**Written request**
Without the images, write out the whole listing exactly.

**Data block**
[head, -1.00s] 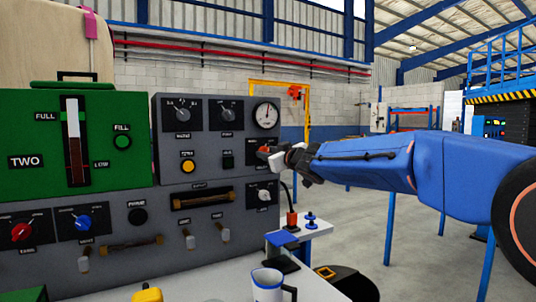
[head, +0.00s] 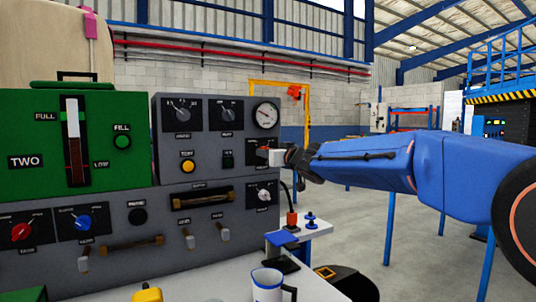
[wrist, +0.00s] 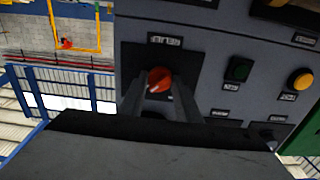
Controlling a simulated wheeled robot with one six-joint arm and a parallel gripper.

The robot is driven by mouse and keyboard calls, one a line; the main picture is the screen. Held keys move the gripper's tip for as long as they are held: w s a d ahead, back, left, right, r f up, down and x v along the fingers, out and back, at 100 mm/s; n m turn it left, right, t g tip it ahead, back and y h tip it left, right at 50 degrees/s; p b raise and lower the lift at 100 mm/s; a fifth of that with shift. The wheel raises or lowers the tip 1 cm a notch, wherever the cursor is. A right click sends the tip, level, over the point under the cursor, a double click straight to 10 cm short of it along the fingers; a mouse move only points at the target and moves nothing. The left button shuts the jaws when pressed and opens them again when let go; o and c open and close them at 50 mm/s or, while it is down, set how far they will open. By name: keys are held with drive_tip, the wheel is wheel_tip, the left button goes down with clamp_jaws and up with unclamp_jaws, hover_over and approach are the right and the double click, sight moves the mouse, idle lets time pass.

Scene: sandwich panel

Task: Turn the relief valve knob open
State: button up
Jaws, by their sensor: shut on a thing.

**Solution**
[head, -1.00s] 
[head, +0.00s] 
[wrist, +0.00s] 
Controlling a simulated wheeled robot with one six-joint arm and a parallel gripper.

The robot is driven by mouse and keyboard calls, one a line; the main picture is the screen. Held keys move the gripper's tip for as long as they are held: w s a d ahead, back, left, right, r f up, down and x v along the fingers, out and back, at 100 mm/s; n m turn it left, right, t g tip it ahead, back and y h tip it left, right at 50 degrees/s; p b raise and lower the lift at 100 mm/s; a fifth of that with shift. The wheel raises or lowers the tip 1 cm a notch, wherever the cursor is. A right click sends the tip, level, over the point under the cursor, a double click straight to 10 cm short of it along the fingers; a mouse move only points at the target and moves nothing. The left button shuts the jaws when pressed and opens them again when let go; o and c open and close them at 50 mm/s or, while it is down, set how far they will open. By name: keys are held with drive_tip, the wheel is wheel_tip, the left button goes down with clamp_jaws and up with unclamp_jaws, hover_over and approach are the right and the double click, sight moves the mouse, idle lets time pass.

Scene: sandwich panel

Task: Turn the relief valve knob open
State: button up
Jaws, by their sensor: shut on a thing.

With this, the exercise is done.